To distribute Allen Institute Taxonomies (AIT) we define an anndata
.h5ad file which encapsulates the essential components of a taxonomy required for downstream analysis such as cell type mapping with a formalized schema.
One major challenge in creating a cell type taxonomy schema is in definition of terms such as "taxonomy", "dataset", "annotation", "metadata", and "data". It is becoming increasingly important to separate out the data from the other components, and compartmentalize all components to avoid the need to download, open, or upload huge and unweildy files.
That said, it is still important for many use cases to have an option of including all of the information listed above in a single h5ad file for use with CELLxGENE, scrattch.mapping, analysis tools, and for ease of sharing in a single file format.
Several competing schema have been created for packaging of taxonomies, data sets, and associated metadata and annotations.

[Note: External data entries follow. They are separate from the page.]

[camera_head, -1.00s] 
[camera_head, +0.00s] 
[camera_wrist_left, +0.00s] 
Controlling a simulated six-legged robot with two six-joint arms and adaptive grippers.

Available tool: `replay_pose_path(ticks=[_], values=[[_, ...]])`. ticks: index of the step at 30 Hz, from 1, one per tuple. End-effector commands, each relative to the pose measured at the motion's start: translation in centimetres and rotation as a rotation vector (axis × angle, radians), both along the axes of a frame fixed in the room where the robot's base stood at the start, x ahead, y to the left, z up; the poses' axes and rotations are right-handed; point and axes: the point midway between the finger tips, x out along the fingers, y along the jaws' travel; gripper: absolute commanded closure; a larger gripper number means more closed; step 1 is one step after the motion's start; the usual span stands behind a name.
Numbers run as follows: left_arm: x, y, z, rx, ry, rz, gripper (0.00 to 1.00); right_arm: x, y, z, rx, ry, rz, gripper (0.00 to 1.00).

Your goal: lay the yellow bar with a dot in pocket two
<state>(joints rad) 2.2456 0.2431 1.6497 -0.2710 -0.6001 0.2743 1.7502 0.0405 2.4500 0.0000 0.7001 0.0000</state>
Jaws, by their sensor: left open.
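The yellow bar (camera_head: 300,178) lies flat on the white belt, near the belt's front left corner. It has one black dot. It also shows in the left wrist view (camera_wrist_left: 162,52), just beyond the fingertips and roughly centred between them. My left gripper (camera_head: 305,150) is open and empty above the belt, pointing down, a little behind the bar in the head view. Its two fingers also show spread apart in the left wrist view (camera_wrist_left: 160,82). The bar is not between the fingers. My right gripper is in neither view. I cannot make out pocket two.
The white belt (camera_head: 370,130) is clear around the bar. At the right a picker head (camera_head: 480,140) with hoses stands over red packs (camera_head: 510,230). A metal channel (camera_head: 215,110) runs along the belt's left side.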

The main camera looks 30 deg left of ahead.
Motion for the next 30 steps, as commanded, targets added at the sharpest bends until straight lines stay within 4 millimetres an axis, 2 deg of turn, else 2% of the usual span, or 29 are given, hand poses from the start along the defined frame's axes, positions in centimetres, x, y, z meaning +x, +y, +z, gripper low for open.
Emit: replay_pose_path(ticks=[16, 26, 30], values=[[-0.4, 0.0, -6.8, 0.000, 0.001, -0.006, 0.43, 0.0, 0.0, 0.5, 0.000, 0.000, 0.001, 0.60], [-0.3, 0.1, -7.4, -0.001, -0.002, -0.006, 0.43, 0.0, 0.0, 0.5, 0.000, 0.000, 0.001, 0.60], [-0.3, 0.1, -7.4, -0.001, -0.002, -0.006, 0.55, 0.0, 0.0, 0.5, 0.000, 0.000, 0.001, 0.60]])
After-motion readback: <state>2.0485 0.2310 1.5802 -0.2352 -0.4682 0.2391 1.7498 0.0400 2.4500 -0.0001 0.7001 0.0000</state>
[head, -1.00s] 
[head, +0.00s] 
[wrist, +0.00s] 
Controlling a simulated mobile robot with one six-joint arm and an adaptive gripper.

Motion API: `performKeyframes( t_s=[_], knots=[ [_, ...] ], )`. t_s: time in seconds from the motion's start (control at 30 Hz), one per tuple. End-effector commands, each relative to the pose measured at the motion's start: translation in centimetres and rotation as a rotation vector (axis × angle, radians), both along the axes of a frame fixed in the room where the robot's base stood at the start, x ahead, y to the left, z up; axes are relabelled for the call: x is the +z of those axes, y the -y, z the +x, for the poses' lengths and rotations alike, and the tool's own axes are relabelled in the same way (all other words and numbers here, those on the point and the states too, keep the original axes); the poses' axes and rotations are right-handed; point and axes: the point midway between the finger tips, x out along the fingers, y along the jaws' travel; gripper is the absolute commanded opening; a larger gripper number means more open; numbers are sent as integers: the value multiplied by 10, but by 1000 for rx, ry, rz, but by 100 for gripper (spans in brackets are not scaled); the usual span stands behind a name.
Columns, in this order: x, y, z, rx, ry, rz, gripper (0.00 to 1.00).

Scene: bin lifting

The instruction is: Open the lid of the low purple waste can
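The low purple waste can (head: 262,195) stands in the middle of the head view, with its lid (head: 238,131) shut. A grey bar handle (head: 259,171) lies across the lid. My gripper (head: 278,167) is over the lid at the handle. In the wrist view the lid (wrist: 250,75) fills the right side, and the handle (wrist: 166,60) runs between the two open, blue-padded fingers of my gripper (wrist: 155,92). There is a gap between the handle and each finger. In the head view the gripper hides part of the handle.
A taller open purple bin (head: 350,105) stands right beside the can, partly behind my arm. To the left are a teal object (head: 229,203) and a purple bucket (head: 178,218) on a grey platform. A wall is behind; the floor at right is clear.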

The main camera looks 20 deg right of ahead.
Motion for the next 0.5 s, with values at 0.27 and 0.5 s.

This document aims to align three such schema and propose a way of integrating them into the Allen Institute Taxonomies (AIT) .h5ad file format presented as part of this GitHub repository. The three standards are:
- AIT (described herein)
- Cell Annotation Schema (CAS): this schema is becoming more widely-used in the cell typing field as a whole because it is largely compatible with the CZ CELLxGENE schema. It is also compabible with Cell Annotation Platform (CAP) and with Taxonomy Development Tools (TDT). CAS has both a general schema and a BICAN-associated schema, both of which are considered herein. CAS can be embedded in the header (
uns
) of an AIT/Scraatch.taxonomy file, where it functions as a store of extended information about an annotation, including ontology term mappings, evidence for annotation (from annotation transfer and marker expression). - Brain Knowledge Platform (BKP): this schema isn't publicly laid out anywhere that I can find, but this is the data model used for Jupyter Notebooks associated with the Allen Brain Cell (ABC) Atlas. More generally, any data sets to be included in ABC Atlas, MapMyCells, or other related BKP resources will eventually need to conform to this format.